[Dataset excerpts]:
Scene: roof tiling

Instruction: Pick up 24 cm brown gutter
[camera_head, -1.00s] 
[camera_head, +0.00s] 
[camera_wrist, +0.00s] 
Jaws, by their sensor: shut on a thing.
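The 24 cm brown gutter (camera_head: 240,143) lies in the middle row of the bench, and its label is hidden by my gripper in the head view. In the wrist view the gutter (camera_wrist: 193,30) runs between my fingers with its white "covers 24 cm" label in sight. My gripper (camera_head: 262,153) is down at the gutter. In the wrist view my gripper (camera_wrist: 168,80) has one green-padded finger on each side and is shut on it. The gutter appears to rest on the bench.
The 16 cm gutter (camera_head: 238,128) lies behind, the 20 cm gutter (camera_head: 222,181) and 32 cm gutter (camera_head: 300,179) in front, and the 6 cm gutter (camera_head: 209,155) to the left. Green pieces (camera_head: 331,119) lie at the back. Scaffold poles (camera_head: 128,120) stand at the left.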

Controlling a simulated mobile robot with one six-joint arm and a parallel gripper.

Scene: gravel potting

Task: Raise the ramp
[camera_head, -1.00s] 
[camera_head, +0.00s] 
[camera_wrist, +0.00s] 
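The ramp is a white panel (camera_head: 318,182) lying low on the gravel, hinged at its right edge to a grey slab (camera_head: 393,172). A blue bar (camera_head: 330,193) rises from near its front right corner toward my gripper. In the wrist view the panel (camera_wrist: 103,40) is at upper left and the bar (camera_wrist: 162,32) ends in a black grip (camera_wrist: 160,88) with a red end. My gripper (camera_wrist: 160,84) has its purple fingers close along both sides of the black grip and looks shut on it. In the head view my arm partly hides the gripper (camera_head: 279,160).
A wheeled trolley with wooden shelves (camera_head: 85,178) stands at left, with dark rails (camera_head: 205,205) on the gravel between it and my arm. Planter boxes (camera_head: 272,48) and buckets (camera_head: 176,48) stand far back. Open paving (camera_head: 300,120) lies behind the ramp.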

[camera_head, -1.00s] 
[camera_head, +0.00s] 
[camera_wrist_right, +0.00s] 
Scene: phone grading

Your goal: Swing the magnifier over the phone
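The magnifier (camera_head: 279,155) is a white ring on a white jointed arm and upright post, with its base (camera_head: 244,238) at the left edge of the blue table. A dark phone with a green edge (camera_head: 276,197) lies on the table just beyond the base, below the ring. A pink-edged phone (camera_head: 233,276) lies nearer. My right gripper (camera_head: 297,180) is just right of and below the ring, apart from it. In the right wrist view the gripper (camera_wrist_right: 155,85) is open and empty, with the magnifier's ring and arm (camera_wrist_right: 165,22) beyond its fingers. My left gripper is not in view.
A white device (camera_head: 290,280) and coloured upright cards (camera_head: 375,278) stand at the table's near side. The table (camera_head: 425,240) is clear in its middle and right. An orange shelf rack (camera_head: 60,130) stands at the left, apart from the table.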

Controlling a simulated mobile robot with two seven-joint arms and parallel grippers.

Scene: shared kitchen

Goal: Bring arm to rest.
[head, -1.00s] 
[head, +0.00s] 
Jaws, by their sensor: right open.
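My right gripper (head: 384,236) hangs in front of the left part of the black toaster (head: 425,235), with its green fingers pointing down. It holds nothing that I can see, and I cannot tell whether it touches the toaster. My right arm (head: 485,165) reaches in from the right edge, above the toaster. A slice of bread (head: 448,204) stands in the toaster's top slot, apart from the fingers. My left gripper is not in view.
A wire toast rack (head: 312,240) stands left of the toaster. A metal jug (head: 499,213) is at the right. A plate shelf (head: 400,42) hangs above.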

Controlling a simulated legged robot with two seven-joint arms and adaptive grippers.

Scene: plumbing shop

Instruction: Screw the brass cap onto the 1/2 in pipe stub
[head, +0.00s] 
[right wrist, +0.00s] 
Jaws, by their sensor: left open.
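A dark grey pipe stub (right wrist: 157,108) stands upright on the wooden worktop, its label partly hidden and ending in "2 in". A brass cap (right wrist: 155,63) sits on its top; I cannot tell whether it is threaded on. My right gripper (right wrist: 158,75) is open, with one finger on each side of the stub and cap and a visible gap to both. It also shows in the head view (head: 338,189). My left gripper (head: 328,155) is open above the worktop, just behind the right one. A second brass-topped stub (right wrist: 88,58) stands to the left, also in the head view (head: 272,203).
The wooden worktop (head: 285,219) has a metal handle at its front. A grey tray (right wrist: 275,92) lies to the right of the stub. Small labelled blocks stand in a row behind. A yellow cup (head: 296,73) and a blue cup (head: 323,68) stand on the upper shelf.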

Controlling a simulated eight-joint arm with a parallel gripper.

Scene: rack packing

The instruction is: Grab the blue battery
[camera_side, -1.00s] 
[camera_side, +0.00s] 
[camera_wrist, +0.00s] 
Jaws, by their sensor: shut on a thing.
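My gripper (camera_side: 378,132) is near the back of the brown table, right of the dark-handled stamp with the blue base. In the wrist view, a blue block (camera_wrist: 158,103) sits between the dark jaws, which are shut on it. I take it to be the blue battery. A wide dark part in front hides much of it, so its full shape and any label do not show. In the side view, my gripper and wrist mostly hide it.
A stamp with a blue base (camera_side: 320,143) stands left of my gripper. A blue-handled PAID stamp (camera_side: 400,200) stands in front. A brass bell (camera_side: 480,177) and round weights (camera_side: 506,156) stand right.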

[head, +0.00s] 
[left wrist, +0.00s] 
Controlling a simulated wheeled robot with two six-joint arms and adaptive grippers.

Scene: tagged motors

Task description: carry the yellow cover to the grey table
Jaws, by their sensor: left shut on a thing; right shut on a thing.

[What you need to do]: Only the lines from the one with "Controlling a simulated eight-joint" through the end of the material are wanted; copy them exactly, both ends included.

[Final result]:
Controlling a simulated eight-joint arm with a parallel gripper.

Scene: rack packing

The instruction is: Grab the blue battery
[camera_side, -1.00s] 
[camera_side, +0.00s] 
[camera_wrist, +0.00s] 
Jaws, by their sensor: shut on a thing.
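My gripper (camera_side: 378,132) is near the back of the brown table, right of the dark-handled stamp with the blue base. In the wrist view, a blue block (camera_wrist: 158,103) sits between the dark jaws, which are shut on it. I take it to be the blue battery. A wide dark part in front hides much of it, so its full shape and any label do not show. In the side view, my gripper and wrist mostly hide it.
A stamp with a blue base (camera_side: 320,143) stands left of my gripper. A blue-handled PAID stamp (camera_side: 400,200) stands in front. A brass bell (camera_side: 480,177) and round weights (camera_side: 506,156) stand right.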

[head, +0.00s] 
[left wrist, +0.00s] 
Controlling a simulated wheeled robot with two six-joint arms and adaptive grippers.

Scene: tagged motors

Task description: carry the yellow cover to the grey table
Jaws, by their sensor: left shut on a thing; right shut on a thing.

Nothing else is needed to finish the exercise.